Children of British-EU same-sex couples born overseas are being left ‘stateless’

Two women holding a baby

Children born outside the UK to British and European parents in same-sex relationships are being left in “limbo” without any form of citizenship.

British citizens who were born abroad, who have same-sex spouses from EU countries, told the Guardian that if their child is also born outside of the UK, they are not eligible for British citizenship. 

If the non-British parent comes from a country that does not recognise same-sex parents, couples have reported that their child is unable to get identity documents or passports from either country, leaving them “in limbo”. 

The Guardian explored the case of a three-year-old girl named Sara, born in Spain to a British and a Bulgarian mother. The newspaper explained that the child’s British mother, Jane, was born in Gibraltar but moved to the UK when she was two weeks old, and as such cannot pass her British citizenship on to her daughter.

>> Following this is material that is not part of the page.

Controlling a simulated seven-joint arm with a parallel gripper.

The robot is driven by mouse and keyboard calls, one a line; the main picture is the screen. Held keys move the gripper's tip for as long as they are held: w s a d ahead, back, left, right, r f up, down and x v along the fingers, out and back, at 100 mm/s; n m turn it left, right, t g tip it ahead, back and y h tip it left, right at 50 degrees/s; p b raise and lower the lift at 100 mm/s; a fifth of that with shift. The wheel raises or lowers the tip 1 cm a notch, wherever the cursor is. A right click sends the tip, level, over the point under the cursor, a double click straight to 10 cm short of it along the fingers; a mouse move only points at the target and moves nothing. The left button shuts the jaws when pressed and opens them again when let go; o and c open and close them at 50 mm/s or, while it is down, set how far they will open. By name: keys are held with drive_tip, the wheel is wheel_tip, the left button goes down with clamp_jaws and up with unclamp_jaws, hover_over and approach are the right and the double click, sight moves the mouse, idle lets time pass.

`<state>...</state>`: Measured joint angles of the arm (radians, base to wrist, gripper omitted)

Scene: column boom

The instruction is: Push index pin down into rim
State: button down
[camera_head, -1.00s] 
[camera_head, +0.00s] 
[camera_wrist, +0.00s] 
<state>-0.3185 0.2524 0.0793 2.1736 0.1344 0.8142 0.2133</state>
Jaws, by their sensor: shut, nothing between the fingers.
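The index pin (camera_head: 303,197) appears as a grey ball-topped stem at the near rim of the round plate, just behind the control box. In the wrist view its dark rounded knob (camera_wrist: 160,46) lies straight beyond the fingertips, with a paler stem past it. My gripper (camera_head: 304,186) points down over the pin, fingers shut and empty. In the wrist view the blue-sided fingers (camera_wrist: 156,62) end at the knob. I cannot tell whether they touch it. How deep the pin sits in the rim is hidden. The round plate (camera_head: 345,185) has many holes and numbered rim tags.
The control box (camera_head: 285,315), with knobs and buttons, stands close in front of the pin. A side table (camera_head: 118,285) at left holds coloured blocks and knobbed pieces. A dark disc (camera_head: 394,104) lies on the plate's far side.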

While the UK Home Office has refused to issue the three-year-old with a passport, she also struggled with acquiring Bulgarian citizenship, as the country does not recognise same-sex parents. Court documents noted that the current model of birth certificates in Bulgaria only has one box for “mother” and another for “father”, and “only one name may appear in each box”.

In December 2021, the Court of Justice of the European Union (CJEU) ruled that Bulgaria must issue identity papers to a child of same-sex parents, and that all EU nations must respect such families.

You may like to watch

The court added that Bulgaria must recognise the Spanish birth certificate that was issued to Sara, which lists both her mothers as her parents, but does not need to issue a Bulgarian birth certificate.

The Guardian explained that the family had a final hearing on the case in November, and is now waiting for a decision from Bulgarian courts on whether the government will comply with the CJEU’s ruling. 

Jane told the newspaper: “It is hard to watch our friends with young children travel and visit family and friends in other countries when we know we can’t.

“We have relatives who are elderly who have not yet met Sara – and we fear that, if we aren’t able to travel with her soon, they never will. The thought of that is so heartbreaking.”

On 7 December, the European Commission released a proposal stating that parenthood established in an EU member state should be recognised in all the other member states; this means that countries that do not recognise same-sex parents would have to accept a child like Sara, born in a country which does acknowledge same-sex parenthood.

Didier Reynders, EU commissioner for justice, said in a statement: “All children should have the same rights irrespective of how they were conceived or born and of their type of family. 

“Today’s proposal aims to guarantee that the fundamental rights of children are not put at risk in cross-border situations within the European Union. 

“Thanks to the new rules, all children and families would enjoy the rights derived from parenthood under national law in all the Member States, once their parenthood has been established in one Member State.”

ILGA-Europe added in a tweet: “Ensuring that children have their parents fully recognised when moving across the EU is an essential condition for their best interests and their fundamental rights.

“We welcome this proposed law that will reduce serious problems that rainbow families face when moving in the EU.”

PinkNews has contacted the Home Office for comment.